These units correspond to a real camera's depth of field. In this case, the diameter of the aperture is given by the focal length of the lens divided by the f-stop. For example, if you have a focal length of 35mm, and your f-stop is set to 2, then your aperture (diameter of the disk of ray origins) would be 17.5mm. This setting usually exaggerates the depth of field effect, especially for objects near the camera. If you instead set your f-stop to 16, then your aperture would be only about 2mm, which would yield a hardly perceptible depth of field effect for typical scene distances from the camera. (When photographing, the f-stop also affects the exposure necessary, which controls the amount of light that reaches the film. Graphics liberates us from the confines of physical film media, even though we as a field seem to enjoy simulating this medium as closely as possible. In any case, the aperture of your distributed ray tracer can control depth of field without worrying about exposure.)

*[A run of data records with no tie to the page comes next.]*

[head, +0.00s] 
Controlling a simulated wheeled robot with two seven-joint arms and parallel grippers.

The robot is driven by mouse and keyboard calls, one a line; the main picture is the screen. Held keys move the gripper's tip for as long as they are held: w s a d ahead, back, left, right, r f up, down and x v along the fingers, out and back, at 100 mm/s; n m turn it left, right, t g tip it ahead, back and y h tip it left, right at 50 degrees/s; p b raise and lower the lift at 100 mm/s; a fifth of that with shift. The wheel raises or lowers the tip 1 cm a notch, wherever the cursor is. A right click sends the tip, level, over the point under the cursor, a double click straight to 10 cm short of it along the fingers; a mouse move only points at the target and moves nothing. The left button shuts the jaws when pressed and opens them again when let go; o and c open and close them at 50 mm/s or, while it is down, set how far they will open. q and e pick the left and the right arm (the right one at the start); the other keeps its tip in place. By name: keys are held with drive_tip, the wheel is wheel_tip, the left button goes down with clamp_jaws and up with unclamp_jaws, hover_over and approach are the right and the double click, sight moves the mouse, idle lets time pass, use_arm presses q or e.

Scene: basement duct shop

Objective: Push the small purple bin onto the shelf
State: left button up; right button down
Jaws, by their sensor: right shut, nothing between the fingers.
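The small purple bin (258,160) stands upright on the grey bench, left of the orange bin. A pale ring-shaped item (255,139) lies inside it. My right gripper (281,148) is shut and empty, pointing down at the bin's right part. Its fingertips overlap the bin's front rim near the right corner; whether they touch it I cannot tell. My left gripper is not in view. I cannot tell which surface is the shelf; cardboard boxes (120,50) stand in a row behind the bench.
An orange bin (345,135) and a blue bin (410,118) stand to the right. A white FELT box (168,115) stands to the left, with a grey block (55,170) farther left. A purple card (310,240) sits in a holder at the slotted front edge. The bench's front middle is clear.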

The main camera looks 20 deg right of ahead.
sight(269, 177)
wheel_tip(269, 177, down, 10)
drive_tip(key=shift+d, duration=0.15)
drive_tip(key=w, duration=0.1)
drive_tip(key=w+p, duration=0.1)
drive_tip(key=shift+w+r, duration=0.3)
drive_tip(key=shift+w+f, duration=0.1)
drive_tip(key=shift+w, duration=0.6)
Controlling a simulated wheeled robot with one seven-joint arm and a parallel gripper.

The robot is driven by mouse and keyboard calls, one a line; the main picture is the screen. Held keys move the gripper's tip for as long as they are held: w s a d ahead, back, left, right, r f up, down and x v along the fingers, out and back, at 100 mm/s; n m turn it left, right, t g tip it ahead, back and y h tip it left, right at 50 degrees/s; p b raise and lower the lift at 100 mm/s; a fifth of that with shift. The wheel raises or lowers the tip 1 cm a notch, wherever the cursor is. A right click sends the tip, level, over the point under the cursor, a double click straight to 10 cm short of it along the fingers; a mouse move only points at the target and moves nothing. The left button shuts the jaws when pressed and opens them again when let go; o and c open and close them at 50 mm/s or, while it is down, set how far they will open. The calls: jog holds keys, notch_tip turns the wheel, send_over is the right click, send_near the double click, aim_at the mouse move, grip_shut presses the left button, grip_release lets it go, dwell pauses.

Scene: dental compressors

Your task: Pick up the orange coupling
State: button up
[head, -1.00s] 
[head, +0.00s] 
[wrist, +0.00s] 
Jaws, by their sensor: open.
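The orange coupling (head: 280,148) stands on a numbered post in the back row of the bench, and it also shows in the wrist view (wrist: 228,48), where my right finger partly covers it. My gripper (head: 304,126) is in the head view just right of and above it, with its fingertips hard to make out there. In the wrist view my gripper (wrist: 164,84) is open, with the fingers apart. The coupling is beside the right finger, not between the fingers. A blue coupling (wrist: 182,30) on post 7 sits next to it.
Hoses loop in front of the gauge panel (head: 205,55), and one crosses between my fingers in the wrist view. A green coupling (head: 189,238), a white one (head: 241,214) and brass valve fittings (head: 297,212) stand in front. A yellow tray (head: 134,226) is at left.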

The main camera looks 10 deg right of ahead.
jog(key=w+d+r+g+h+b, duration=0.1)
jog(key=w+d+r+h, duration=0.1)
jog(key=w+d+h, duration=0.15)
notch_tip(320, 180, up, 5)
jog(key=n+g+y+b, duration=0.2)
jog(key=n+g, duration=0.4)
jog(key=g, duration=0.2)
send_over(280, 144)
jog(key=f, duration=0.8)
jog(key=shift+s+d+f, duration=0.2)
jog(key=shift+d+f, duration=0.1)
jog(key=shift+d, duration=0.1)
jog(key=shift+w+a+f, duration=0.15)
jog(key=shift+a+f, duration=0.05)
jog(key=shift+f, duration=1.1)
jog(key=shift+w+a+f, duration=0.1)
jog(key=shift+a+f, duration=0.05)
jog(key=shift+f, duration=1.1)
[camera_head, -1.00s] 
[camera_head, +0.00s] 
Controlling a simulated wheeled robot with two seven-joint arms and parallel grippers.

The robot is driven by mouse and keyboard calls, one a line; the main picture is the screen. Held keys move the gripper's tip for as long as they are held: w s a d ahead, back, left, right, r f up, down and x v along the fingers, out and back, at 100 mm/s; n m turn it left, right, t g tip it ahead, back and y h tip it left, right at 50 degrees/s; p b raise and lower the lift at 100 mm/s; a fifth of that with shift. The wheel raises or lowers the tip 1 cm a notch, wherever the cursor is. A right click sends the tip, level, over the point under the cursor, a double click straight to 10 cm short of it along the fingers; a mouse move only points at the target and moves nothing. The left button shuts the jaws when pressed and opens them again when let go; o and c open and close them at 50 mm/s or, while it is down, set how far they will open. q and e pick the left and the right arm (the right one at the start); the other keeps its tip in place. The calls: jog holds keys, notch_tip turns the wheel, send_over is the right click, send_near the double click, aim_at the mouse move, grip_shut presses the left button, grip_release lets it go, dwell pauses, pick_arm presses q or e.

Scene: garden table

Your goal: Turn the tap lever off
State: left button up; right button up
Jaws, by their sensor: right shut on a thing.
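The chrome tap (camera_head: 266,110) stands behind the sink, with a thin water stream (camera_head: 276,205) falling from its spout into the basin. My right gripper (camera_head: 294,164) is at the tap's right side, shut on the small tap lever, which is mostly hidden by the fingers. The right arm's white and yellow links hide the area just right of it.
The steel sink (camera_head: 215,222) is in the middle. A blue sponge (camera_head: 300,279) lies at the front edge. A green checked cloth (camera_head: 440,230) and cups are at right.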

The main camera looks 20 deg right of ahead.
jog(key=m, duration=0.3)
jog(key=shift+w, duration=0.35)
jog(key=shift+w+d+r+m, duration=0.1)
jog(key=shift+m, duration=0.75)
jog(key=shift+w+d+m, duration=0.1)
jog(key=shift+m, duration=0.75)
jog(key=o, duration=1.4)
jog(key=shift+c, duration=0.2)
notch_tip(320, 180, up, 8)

To disguise aliasing artifacts as noise, you should jitter your samples in the lens plane. An easy mistake in computer graphics is to accidentally bias statistical samples. In this case if one used polar coordinates with a random radius and angle, the resulting jitter would be biased toward the center of the disk. A better technique for uniformly sampling points in a disk is to pick random points in a bounding square, and throw out choices if they fall outside of the disk.
You should also jitter your screen samples using the uniform jitter technique that randomly places samples in a subdivided grid on each pixel. Note that this does not mean that you need 16^2 = 256 samples per pixel. Only 16 samples are needed because each sample can be simultaneously jittered in the image plane for antialiasing and in the lens plane for depth of field.
You should use at least 16 samples per pixel, though I will allow fewer samples if an adaptive sampling scheme is implemented. Adaptive sampling is not required for this assignment. Depending on the severity of the depth of field effect, you will likely need more than 16 samples per pixel to avoid graininess in the resulting picture.
Create a scene that highlights the use of depth of field for a dramatic effect. Your program should compile and run automatically, out of the box, on either the PC or Unix Workstations in one of the labs used for this class. The program is due:
The late penalty is 10% per day with a maximum of 5 days late.
Others have suggested that the focal plane should actually be a focal sphere around the eyepoint. This might be an interesting effect but is not realistic. The reason we use a plane is that a real camera uses its lens to focus light onto film. Since the film is flat (planar), its focal image in the world is also planar. Note that some compound fisheye lenses can produce a "barrel" distortion, but setting up such a lens system is beyond the scope of this class.